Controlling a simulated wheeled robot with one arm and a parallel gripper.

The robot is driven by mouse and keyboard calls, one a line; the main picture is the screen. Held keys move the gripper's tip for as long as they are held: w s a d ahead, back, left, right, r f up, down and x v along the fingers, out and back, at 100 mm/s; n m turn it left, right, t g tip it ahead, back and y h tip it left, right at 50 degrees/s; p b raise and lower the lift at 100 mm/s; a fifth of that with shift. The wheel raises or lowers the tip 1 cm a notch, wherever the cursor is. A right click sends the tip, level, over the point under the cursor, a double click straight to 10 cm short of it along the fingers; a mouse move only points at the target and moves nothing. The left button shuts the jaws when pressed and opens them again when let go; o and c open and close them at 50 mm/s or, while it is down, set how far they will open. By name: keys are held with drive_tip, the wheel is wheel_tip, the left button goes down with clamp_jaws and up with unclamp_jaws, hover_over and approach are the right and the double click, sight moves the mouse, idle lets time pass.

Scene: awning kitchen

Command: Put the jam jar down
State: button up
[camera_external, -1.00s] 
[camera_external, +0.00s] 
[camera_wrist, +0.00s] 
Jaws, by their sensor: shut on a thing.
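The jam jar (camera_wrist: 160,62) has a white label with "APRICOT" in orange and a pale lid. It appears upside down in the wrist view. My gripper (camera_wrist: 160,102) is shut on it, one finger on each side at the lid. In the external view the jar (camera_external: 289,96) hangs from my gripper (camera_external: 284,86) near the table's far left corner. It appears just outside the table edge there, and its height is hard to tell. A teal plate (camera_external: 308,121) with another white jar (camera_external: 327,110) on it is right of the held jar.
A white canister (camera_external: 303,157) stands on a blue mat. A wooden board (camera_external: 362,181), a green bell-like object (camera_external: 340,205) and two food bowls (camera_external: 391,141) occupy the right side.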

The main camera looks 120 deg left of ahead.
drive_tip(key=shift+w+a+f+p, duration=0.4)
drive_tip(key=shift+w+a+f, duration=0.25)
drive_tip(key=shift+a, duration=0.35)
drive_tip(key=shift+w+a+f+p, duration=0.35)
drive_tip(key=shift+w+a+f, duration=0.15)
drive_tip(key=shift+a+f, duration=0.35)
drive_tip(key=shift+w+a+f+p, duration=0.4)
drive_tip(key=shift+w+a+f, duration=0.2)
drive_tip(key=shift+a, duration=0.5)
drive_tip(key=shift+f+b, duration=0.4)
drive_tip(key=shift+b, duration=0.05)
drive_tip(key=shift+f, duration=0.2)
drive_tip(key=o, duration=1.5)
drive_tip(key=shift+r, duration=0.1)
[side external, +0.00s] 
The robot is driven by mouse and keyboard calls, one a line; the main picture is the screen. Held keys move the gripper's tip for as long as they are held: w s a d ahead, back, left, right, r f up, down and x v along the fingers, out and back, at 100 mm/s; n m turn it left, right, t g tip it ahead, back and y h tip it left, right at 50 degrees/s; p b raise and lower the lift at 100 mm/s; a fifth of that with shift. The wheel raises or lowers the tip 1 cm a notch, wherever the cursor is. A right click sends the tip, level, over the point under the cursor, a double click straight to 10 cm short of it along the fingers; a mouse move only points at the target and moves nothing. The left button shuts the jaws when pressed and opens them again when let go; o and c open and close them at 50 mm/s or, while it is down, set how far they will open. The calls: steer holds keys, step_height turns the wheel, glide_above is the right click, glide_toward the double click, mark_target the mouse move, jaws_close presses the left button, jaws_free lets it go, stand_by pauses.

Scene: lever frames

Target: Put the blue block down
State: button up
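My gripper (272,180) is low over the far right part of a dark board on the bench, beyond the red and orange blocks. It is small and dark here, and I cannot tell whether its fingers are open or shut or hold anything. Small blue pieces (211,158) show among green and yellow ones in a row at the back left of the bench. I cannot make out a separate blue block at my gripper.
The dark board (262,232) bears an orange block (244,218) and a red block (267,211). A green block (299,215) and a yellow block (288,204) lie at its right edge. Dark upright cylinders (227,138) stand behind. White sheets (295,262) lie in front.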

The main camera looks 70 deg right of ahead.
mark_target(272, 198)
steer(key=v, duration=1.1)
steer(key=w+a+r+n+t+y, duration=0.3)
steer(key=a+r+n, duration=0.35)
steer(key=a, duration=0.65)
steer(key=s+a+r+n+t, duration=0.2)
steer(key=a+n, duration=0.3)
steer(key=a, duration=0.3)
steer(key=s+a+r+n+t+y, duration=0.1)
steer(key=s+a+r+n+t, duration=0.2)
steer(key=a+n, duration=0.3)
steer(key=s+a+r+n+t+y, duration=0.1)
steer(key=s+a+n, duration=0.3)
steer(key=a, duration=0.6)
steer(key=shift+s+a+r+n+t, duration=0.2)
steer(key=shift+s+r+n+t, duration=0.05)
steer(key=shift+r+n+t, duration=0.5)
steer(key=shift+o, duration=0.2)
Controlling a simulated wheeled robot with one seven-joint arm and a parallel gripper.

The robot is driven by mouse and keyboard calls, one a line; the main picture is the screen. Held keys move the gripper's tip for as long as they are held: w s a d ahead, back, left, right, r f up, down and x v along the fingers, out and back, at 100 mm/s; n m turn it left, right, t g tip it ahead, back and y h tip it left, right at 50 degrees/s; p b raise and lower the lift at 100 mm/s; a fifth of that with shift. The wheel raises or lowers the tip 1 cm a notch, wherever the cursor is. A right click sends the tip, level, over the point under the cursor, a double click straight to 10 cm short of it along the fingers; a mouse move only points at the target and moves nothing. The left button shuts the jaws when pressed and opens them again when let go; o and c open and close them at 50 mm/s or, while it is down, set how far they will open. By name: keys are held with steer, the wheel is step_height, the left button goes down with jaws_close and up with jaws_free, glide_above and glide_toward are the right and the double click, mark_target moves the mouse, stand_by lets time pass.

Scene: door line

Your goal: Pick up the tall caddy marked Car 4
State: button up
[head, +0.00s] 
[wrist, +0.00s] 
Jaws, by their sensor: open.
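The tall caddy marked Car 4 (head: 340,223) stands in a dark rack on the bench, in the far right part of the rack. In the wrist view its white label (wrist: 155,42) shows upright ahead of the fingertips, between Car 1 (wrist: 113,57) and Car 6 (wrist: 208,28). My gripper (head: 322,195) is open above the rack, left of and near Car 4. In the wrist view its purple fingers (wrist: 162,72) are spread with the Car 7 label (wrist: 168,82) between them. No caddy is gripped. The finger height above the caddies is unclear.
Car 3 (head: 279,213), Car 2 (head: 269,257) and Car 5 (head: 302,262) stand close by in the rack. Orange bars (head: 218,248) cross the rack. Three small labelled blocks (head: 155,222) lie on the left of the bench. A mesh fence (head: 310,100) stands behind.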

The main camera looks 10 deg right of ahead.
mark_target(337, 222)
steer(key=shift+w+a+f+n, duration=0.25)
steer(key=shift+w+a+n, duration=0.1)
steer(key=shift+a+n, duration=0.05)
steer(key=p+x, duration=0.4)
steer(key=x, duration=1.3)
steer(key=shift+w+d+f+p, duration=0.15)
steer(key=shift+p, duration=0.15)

■ **Set problem**: Your answer should be a single number: the count of lines in these records that hold the string "Controlling".

■ **Problem solution**: 2